» RAW DATA

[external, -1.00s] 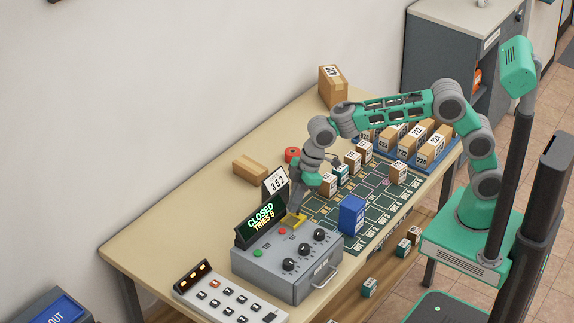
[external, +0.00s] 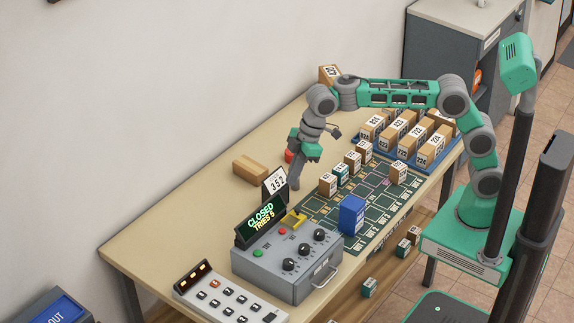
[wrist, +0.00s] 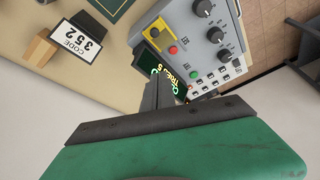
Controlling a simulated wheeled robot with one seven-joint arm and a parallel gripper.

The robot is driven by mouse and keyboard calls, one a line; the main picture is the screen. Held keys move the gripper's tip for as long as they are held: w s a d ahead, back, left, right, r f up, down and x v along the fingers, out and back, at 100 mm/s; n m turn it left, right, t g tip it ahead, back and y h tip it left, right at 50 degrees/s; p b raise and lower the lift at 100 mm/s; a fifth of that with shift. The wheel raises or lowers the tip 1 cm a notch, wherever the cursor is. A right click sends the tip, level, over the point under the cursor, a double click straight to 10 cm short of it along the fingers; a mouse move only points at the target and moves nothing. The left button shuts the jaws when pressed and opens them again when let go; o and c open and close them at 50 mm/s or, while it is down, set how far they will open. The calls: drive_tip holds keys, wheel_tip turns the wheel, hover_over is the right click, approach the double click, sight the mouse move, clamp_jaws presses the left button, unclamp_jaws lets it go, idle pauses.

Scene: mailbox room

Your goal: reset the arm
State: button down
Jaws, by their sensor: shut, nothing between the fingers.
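My gripper (external: 295,183) is shut and empty. It points down above the table, just behind the yellow part of the grey control box (external: 285,262) and beside the white code card reading 352 (external: 275,184). In the wrist view my gripper (wrist: 168,100) shows as closed grey fingers in front of the small display. The display (external: 261,217) on the box reads CLOSED, TRIES 5. The box has several black knobs, a red button and a green button. The arm is bent, with its elbow high over the table.
A blue block (external: 352,215) and several small numbered boxes stand on the green grid mat (external: 375,210). A blue tray (external: 400,158) holds larger numbered boxes. A brown box (external: 250,168) lies at the back left. A keypad (external: 228,300) lies at the front.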

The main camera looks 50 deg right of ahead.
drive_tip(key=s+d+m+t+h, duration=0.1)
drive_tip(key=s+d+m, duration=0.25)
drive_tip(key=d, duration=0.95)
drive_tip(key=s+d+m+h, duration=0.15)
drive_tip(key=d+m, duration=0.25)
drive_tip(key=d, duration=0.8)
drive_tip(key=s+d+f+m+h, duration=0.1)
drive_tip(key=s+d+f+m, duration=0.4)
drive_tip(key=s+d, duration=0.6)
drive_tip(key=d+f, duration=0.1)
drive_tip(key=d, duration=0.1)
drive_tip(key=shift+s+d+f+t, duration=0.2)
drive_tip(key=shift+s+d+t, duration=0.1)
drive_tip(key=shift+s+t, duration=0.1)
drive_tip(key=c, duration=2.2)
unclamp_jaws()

» EXERCISE REQUIREMENTS
Repeat the listing verbatim. Skip the pictures.

» EXERCISE RESULT
[external, -1.00s] 
[external, +0.00s] 
[wrist, +0.00s] 
Controlling a simulated wheeled robot with one seven-joint arm and a parallel gripper.

The robot is driven by mouse and keyboard calls, one a line; the main picture is the screen. Held keys move the gripper's tip for as long as they are held: w s a d ahead, back, left, right, r f up, down and x v along the fingers, out and back, at 100 mm/s; n m turn it left, right, t g tip it ahead, back and y h tip it left, right at 50 degrees/s; p b raise and lower the lift at 100 mm/s; a fifth of that with shift. The wheel raises or lowers the tip 1 cm a notch, wherever the cursor is. A right click sends the tip, level, over the point under the cursor, a double click straight to 10 cm short of it along the fingers; a mouse move only points at the target and moves nothing. The left button shuts the jaws when pressed and opens them again when let go; o and c open and close them at 50 mm/s or, while it is down, set how far they will open. The calls: drive_tip holds keys, wheel_tip turns the wheel, hover_over is the right click, approach the double click, sight the mouse move, clamp_jaws presses the left button, unclamp_jaws lets it go, idle pauses.

Scene: mailbox room

Your goal: reset the arm
State: button down
Jaws, by their sensor: shut, nothing between the fingers.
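My gripper (external: 295,183) is shut and empty. It points down above the table, just behind the yellow part of the grey control box (external: 285,262) and beside the white code card reading 352 (external: 275,184). In the wrist view my gripper (wrist: 168,100) shows as closed grey fingers in front of the small display. The display (external: 261,217) on the box reads CLOSED, TRIES 5. The box has several black knobs, a red button and a green button. The arm is bent, with its elbow high over the table.
A blue block (external: 352,215) and several small numbered boxes stand on the green grid mat (external: 375,210). A blue tray (external: 400,158) holds larger numbered boxes. A brown box (external: 250,168) lies at the back left. A keypad (external: 228,300) lies at the front.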

The main camera looks 50 deg right of ahead.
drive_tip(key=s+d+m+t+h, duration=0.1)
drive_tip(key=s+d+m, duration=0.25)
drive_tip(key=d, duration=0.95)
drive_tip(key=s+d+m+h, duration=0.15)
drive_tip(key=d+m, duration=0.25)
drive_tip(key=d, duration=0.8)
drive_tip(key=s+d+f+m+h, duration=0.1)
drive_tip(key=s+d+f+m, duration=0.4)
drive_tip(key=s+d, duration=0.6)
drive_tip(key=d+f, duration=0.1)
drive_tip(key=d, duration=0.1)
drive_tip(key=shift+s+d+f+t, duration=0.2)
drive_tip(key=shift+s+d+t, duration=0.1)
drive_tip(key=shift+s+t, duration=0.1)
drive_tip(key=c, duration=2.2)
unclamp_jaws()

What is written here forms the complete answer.